Environmental education is hot in Honduras

In the late 1970s, Peace Corps Volunteers working as science teachers planted the "seeds of conservation" by teaching environmental education to teachers and conservation professionals at the National University and the National School of Forestry. Many of their former students now form the professional backbone of Honduras's environmental movement, both in the government and the private sector.

Today, Peace Corps Volunteers are continuing their environmental education activities by taking part in a variety of Ministry and NGO initiatives designed to improve environmental quality and manage resources sustainably. For example, Education and Environment Volunteers are working to institutionalize environmental education programs in 12 primary school Teacher Training Institutions. More than 6000 students graduate from these schools each year. In addition, Volunteers are helping to revise the natural science, social studies, and community development curricula and are helping to design a new environmental education curriculum.

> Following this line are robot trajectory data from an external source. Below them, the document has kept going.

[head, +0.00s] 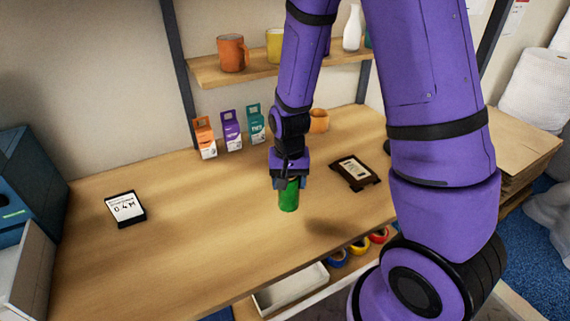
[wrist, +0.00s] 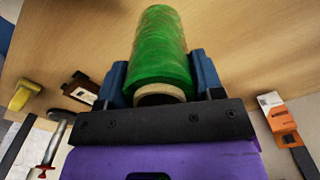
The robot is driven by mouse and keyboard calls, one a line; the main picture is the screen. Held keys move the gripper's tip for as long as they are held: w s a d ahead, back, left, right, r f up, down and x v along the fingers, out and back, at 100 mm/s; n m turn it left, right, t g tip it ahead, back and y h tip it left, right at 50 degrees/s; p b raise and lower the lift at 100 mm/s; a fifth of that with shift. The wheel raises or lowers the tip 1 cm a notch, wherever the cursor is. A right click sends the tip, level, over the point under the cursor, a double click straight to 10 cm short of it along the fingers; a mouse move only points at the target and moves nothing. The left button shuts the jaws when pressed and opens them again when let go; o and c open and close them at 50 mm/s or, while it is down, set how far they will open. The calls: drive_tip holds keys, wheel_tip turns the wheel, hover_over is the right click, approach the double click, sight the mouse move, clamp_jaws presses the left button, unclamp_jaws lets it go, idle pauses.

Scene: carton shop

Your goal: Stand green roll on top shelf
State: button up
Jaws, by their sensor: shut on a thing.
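The green roll (head: 289,196) hangs upright below my gripper (head: 289,181), above the wooden bench. In the wrist view the green roll (wrist: 161,50) lies between the two blue fingers of my gripper (wrist: 162,78), which are shut on it. Its cardboard core end faces the palm. The top shelf (head: 285,74) is a wooden board on dark uprights at the back of the bench. An orange mug (head: 232,53), a yellow mug (head: 275,46) and a white bottle (head: 352,28) stand on it. My arm hides part of the shelf.
Orange (head: 205,138), purple (head: 231,130) and teal (head: 255,124) cartons stand on the bench (head: 190,218) below the shelf. A dark framed device (head: 355,172) lies to the right, a display box (head: 126,209) to the left.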

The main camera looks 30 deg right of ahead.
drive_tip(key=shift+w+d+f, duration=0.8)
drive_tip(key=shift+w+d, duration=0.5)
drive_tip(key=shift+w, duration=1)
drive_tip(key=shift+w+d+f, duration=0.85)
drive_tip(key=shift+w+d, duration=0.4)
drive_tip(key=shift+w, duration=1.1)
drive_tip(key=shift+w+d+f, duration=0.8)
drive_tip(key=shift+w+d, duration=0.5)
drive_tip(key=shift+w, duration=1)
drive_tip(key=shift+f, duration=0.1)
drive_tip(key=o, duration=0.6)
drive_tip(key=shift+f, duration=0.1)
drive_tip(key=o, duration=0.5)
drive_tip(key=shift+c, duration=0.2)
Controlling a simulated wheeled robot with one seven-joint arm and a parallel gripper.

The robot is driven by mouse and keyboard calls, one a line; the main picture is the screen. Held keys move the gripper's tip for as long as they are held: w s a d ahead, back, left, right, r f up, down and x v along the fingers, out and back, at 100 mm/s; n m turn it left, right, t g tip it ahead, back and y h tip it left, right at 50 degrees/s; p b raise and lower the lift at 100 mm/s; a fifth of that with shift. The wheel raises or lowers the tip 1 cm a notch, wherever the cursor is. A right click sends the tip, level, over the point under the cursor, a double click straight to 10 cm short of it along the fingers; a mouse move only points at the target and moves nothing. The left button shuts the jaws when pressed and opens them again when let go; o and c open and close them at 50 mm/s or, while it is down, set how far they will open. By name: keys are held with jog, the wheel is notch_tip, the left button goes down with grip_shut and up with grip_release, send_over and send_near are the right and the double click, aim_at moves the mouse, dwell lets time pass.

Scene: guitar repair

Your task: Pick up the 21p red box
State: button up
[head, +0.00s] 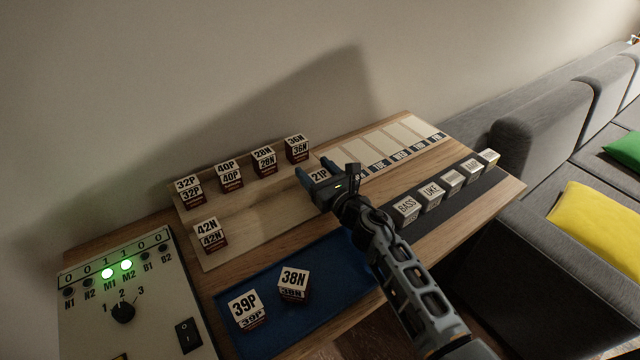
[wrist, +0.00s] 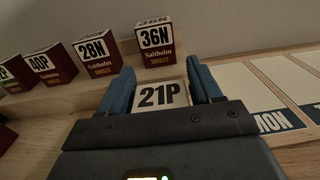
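The 21P box (head: 319,176) shows its white top label in the head view, near the right end of the wooden board. It also shows in the wrist view (wrist: 161,95), between the two blue fingers. My gripper (head: 329,172) is over the box with one finger on each side. In the wrist view my gripper (wrist: 161,78) looks open around the box, with little room at the sides; contact cannot be made out. The box's red sides and lower part are hidden by my gripper.
Boxes 36N (head: 297,149), 28N (head: 264,160), 40P (head: 229,175) and 32P (head: 188,190) stand along the back. Box 42N (head: 209,235) stands at the front left. Boxes 39P (head: 246,309) and 38N (head: 293,283) are on a blue mat (head: 345,263). White blocks (head: 432,192) stand right.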

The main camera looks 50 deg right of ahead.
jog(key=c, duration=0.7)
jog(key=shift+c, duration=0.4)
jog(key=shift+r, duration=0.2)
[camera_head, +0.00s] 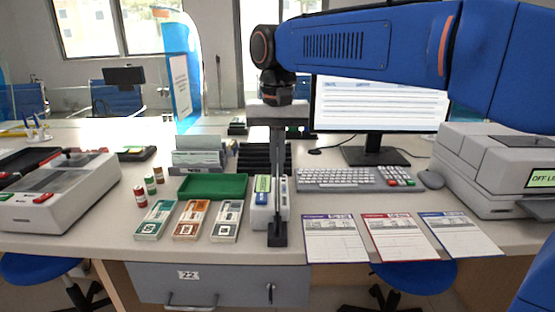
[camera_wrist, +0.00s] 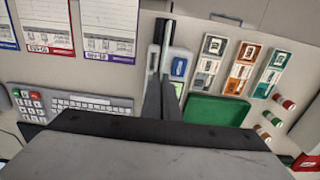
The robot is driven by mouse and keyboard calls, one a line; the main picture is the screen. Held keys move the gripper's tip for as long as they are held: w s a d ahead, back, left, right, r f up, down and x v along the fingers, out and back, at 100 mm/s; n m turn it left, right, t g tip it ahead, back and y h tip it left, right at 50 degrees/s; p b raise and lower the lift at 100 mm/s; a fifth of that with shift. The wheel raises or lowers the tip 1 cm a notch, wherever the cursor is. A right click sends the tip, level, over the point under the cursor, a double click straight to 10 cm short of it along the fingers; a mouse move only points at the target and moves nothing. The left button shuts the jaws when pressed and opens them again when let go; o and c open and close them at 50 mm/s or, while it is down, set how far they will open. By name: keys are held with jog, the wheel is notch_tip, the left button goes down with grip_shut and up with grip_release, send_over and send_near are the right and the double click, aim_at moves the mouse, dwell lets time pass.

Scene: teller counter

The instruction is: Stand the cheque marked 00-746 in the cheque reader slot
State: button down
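My gripper (camera_head: 277,240) hangs straight down in front of a small white device (camera_head: 261,216) with a green display and a blue label, which looks like the cheque reader. Its fingers hide part of the device. In the wrist view, the two dark fingers (camera_wrist: 160,45) lie close together over the device (camera_wrist: 180,66), with no paper visible between them; the gripper looks shut and empty. Grey-white slips stand in a holder (camera_head: 197,163) at the back left of the green tray; they may be cheques. I cannot read 00-746 anywhere.
A green tray (camera_head: 213,187) and three banknote stacks (camera_head: 191,220) lie left of the device. Three printed forms (camera_head: 397,238) and a keyboard (camera_head: 343,178) lie to its right. A counting machine (camera_head: 60,194) and a printer (camera_head: 495,165) stand at the sides.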

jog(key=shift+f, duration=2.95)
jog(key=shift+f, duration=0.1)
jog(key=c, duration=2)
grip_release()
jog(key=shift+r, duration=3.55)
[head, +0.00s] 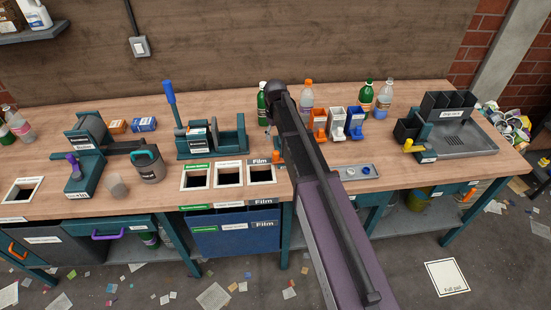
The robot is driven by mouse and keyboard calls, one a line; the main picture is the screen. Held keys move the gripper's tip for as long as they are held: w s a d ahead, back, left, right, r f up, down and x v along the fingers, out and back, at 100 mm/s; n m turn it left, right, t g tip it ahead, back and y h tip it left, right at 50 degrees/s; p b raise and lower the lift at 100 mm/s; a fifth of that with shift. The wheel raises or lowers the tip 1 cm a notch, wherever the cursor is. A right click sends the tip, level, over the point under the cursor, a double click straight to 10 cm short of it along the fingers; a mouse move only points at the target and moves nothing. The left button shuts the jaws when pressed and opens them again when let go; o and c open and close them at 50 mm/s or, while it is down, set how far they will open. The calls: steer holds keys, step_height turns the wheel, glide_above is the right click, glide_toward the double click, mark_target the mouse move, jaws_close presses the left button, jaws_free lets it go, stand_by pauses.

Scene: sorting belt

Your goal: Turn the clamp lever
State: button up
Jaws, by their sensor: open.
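No label that I can read marks the clamp lever, so I cannot tell for sure which lever it is. A long blue lever (171,92) stands nearly upright, tilted slightly, on a dark green bench device (212,149) left of the middle. A short purple lever (73,161) sits on a green device (86,180) at the left. A yellow handle (412,145) sits on the green-sided station at the right. My arm crosses the middle of the head view, its dark end over the back of the bench. My gripper itself cannot be made out.
The wooden bench (225,101) holds bottles, small bins (337,122) and a grey tray (358,172). Sorting openings (228,174) lie at the front edge. A grey pot (149,165) stands beside the left device. Litter covers the floor. Bare wood lies behind the blue-lever device.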

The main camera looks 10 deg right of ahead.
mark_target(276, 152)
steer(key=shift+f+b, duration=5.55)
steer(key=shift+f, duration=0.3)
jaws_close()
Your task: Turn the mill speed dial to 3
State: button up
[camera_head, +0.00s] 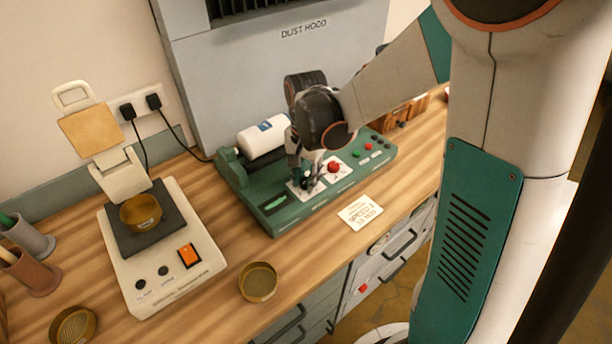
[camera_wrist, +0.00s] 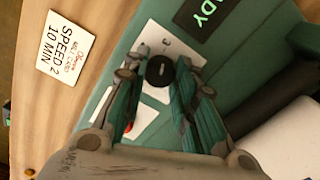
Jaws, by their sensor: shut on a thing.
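The green mill (camera_head: 284,222) stands on the bench in front of the dust hood. Its black speed dial (camera_wrist: 160,71) sits on a white plate (camera_wrist: 150,38) in the wrist view. A "3" shows on the plate just above the dial there, and a short pale mark shows on the dial face. Which number the mark points to is hard to tell. My gripper (camera_wrist: 161,68) points down, shut on the dial with a finger at each side; its fingers cover much of the plate. In the head view my gripper (camera_head: 308,184) hides most of the dial.
A red button (camera_head: 334,166) and a green button (camera_head: 355,153) are right of the dial. A lit display (camera_wrist: 212,12) ends in "DY". A white jar (camera_head: 263,137) lies behind. A card (camera_head: 360,212) reads "SPEED 2 10 MIN". A scale (camera_head: 165,265) stands left.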

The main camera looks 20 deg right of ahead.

Volunteers, working side-by-side with host country counterparts, have also helped organize a variety of training workshops and seminars at the national, regional, and local levels for host country officials, leaders, teachers, and NGO staff They've also helped produce and distribute environmental education materials and visual aids, including the Manual de Education Ambiental produced by the Environmental Education Teachers' Group and the Manual on Coral Reef Conservation produced by the Bay Islands Conservation Association. In addition, Volunteers are using environmental education to educate children, teens and community members living in buffer zones of 20 priority protected areas.